>> begin
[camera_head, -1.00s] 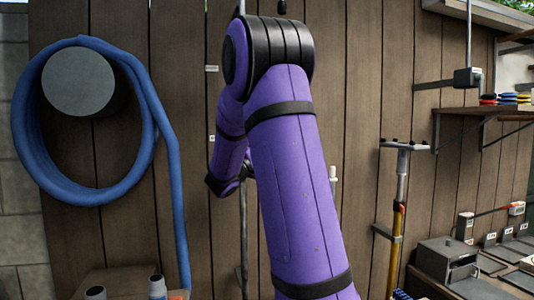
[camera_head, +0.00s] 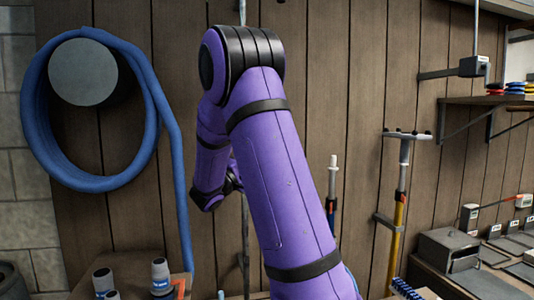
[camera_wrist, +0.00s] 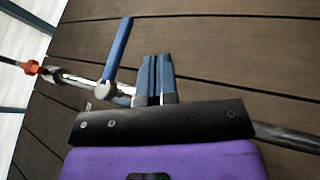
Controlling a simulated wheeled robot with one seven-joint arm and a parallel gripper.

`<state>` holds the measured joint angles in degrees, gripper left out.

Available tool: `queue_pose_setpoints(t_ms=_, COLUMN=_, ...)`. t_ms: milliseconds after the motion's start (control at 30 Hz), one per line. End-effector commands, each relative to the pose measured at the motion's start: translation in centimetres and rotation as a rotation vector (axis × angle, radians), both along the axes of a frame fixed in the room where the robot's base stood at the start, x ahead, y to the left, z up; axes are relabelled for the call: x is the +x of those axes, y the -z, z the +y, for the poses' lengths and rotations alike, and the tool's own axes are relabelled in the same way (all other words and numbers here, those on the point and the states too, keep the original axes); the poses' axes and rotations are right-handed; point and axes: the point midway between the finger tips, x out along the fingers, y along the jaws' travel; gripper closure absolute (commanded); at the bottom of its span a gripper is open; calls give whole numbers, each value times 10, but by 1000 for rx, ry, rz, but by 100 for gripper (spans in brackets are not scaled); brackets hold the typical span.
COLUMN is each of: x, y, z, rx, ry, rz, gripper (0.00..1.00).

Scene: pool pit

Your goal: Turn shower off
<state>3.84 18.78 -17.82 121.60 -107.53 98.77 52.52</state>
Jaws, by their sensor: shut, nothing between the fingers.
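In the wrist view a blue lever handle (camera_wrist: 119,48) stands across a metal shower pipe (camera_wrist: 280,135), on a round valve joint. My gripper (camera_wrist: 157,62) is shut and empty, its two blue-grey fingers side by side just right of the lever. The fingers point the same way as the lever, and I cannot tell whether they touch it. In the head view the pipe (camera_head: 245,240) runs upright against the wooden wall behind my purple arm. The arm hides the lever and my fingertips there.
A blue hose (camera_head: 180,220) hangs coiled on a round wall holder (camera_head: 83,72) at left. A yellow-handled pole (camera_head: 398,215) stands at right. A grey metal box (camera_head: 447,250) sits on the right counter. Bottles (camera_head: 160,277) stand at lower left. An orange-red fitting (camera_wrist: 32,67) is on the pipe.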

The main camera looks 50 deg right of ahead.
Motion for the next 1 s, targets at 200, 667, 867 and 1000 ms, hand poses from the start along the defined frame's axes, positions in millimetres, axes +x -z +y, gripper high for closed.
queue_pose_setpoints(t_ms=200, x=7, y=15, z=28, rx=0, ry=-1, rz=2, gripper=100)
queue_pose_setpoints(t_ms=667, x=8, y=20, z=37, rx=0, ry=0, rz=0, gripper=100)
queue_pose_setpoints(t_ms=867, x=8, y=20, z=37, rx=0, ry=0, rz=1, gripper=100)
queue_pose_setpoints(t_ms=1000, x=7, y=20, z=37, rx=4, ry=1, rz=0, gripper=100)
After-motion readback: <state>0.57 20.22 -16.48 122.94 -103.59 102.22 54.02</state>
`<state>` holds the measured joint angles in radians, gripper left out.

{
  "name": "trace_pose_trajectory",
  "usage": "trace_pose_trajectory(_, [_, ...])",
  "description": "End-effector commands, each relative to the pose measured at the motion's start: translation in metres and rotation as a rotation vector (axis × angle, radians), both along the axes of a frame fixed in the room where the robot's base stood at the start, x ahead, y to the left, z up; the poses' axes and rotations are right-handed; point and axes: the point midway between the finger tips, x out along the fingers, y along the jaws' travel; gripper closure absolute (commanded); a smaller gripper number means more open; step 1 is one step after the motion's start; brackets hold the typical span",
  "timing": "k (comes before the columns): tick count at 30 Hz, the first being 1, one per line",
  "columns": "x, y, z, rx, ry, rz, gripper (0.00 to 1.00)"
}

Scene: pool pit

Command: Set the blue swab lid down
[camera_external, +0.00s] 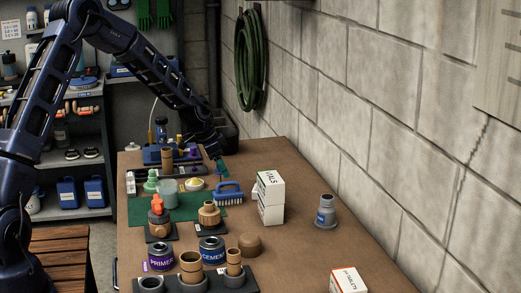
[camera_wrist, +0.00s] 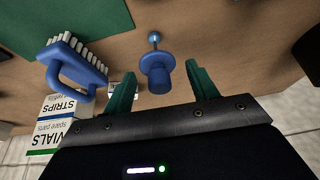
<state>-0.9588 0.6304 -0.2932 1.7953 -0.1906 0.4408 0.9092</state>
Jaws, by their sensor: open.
>> end
Problem requirements:
Restate, line by line and word for word, everything from the top of the material through the line that contains "degrees, gripper left out.". Leave pictures out.

Reply to the exercise:
[camera_head, -1.00s] 
[camera_head, +0.00s] 
[camera_wrist, +0.00s] 
Controlling a simulated wheeled robot with one seven-joint arm and a parallel gripper.

`<state>` holds the measured joint angles in degrees, gripper left out.

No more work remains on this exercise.